Lo que ocurre en España con la memoria social debe ser contextualizado en el marco europeo y americano. El final de la Segunda Guerra Mundial facilitó el avance conceptual en algunos dominios. Por ejemplo, la apertura a conceptos como deber de memoria (Levi, 2000) y universo concentracionario (Rousset, 1965), vinculados al hecho de la Resistencia. Ello permitió un activo movimiento en pos del mantenimiento de la memoria colectiva como freno a futuros genocidios, como la Shoah sufrida por los judíos, hipérbole del sufrimiento social e individual. Con ese horizonte, la obra capital de Yosef Yerushalmi, Zajor, hace constar que el tema de la memoria, fue patria simbólica para un pueblo en permanente exilio, que recibió el mandato de Yahveh de recordar como vínculo de alianza (Yerushalmi 2002). De hecho, la falta de propiedades, por prohibiciones expresas a tenerlas, la pobreza secular y la reclusión en los guetos, ha hecho que los hebreos, aunque hayan estado siempre en el centro de la cultura, no pudiesen desarrollar una creatividad específica identificable con un estilo creativo propio en el espacio público. Se observa en las sinagogas que no se atienen a un estilo capaz de identificar esa creatividad en sus correspondientes historicidades. Pero sí, una etérea judeidad, que ya Freud detectaba, vivida como estigma, como marca indeleble, que desde la creación del Estado de Israel ha tomado el sufrimiento secular como signo de identidad y de legitimidad (Benbassa, 2007). La memoria como mandato de alianza tomaría aquí toda su significación.

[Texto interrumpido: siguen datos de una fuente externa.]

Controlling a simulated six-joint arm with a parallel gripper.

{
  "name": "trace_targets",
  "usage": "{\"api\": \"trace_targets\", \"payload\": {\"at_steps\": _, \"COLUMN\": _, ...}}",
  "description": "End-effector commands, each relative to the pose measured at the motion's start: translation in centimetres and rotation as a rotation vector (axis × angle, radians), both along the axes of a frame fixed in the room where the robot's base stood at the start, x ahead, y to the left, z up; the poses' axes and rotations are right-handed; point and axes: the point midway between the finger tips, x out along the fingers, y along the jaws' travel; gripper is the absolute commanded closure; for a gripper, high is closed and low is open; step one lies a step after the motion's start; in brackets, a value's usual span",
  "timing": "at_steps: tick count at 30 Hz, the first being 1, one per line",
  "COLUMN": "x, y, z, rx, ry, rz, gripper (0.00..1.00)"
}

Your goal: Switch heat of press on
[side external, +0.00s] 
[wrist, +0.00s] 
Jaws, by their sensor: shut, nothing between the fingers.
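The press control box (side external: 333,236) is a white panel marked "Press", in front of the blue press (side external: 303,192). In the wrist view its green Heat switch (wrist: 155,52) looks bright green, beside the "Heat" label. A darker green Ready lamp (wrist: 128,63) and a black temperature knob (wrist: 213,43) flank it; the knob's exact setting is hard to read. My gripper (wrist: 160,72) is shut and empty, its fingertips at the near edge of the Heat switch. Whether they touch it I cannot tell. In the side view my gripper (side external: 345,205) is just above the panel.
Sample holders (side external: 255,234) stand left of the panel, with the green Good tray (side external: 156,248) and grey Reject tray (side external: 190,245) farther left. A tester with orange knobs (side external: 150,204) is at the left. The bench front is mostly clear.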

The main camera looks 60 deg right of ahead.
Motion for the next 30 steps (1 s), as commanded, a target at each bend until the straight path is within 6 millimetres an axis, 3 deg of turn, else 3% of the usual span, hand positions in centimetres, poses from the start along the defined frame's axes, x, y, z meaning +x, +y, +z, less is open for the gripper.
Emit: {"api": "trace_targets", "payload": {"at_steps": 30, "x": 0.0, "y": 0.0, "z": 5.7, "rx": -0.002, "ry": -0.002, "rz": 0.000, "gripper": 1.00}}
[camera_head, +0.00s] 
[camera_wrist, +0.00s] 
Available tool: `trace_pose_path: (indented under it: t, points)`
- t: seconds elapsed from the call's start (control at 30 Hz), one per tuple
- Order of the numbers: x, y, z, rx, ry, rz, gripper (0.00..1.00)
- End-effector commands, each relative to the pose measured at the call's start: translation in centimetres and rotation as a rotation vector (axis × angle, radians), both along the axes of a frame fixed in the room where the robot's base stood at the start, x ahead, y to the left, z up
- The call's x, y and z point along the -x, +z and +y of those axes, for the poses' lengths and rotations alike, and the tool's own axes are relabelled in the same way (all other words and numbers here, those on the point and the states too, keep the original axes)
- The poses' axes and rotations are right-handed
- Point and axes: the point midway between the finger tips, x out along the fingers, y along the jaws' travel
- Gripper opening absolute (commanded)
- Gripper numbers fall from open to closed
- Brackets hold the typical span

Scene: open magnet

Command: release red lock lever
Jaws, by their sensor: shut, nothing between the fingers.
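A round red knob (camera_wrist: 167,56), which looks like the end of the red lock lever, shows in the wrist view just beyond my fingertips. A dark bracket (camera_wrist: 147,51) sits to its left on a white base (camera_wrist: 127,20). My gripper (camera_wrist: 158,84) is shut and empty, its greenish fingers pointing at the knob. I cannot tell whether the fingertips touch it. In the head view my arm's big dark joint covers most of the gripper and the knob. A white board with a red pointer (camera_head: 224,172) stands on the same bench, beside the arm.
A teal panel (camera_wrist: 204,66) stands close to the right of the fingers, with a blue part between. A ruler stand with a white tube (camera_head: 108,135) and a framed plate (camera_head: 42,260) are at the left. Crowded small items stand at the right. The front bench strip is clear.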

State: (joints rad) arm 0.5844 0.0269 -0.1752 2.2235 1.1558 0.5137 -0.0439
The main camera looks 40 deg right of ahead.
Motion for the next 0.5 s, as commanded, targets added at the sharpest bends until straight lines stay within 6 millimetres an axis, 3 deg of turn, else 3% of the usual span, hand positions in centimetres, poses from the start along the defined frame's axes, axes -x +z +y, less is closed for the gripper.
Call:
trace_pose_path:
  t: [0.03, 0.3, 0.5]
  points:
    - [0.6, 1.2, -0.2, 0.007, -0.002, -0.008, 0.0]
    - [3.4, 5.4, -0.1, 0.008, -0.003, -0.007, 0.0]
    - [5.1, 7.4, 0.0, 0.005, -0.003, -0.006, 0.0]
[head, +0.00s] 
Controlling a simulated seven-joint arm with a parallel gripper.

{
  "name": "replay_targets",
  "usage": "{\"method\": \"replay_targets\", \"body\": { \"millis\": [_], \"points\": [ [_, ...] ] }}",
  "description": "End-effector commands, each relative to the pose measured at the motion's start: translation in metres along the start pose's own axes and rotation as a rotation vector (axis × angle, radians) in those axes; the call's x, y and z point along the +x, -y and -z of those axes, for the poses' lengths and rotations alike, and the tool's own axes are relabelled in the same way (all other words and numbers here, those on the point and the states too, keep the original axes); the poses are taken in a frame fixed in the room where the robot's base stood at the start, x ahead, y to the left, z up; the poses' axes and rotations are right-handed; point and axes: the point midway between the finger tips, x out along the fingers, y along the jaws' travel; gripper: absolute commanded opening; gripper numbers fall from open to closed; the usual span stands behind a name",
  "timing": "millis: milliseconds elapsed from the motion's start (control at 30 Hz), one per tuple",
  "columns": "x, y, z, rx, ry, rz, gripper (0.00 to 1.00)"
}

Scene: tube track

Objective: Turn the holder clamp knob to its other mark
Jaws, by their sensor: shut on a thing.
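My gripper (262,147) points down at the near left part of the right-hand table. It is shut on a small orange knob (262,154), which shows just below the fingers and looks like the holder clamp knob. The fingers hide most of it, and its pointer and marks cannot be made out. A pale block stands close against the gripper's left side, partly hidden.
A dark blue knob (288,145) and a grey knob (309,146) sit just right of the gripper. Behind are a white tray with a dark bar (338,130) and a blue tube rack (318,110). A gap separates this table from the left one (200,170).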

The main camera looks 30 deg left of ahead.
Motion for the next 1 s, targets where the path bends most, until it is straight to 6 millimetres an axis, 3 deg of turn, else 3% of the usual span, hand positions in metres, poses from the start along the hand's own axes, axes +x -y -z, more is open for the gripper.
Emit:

El proyecto nacionalsocialista estaría en línea a hacer desaparecer, precisamente mediante una anmesia planificada y racionalizada como máquina del olvido, al pueblo depositario de la memoria, el hebreo. Zygmunt Bauman, siguiendo a Max Weber, enmarcó esta máquina obediente en la modernidad extremadamente burocratizada, en la que en una cadena de irresponsabilidades sin fin todos obedecían órdenes sin que nadie supiese quien las daba (Bauman, 1997). Primo Levi, judío turinés, salvado de la muerte cierta del lager, se enfrenta al deber de memoria, pero lo hace a la vez interrogándose sobre sí mismo y el sentido de Humanidad –Los hundidos y los salvados; Si esto es un hombre-. Con ello, se quería en cierta forma poner de relieve la banalidad del mal, que detectó Hannah Arendt, y que tuvo en el juicio de Adolph Eichmann en Jerusalén un momento especialmente llamativo. Este antiguo jefe de campo de concentración ante las evidencias de genocidio mostradas no manifestaba signos de arrepentimiento, y muy al contrario solía argumentar que él era amigo de los judíos y que los había favorecido, evitándoles muchos padecimientos. Pierre Vidal-Naquet alargó el argumento de Arendt y lo enfatizó, haciendo ver que los actuales negacionistas de la Shoah, puestos en evidencia con el proceso Eichmann en Jerusalén, no eran otra cosa que asesinos de la memoria.

Para evitar el olvido desencadenado por la modernidad burocrática, los propios lager se convirtieron desde el momento mismo de la liberación en un ejemplo a conservar. Cuando Alain Resnais, con texto poético en off del antiguo presidiario Jean Cayrol, haga su documental Nuit et bruillard, y lo presente en el festival de Cannes, en 1957, no dejará de ocasionar una cierta inquietud en quienes preferirían no recordar. Las protestas vinieron de la República Federal alemana de Konrad Adenauer, aún con un alto número de funcionarios que procedían del régimen nazi que no habían sido depurados, pero también de Francia, donde el tema del colaboracionismo de Vichy seguía vivo. La presión de las asociaciones de antiguos presidiarios y resistentes en todos los países que conocieron los sufrimientos de la guerra, fueron un factor fundamental para evitar que se extendiese el manto del olvido. Italia, por otra parte, fue un punto neurálgico, gracias a que un PCI menos dependiente del estalinismo que otros partidos comunistas, gracias a la omnipresencia de la obra carcelaria del heterodoxo Antonio Gramsci (Bermani, 2007), y del fondo culturalmente católico del país. Así, se mantuvo la épica de la Resistencia, a veces simplemente a través de la cultura cinematográfica, desde Luchino Visconti –militante del PCI- hasta Roberto Rossellini –en el ámbito de la democracia cristiana- (Vittoria, 1990).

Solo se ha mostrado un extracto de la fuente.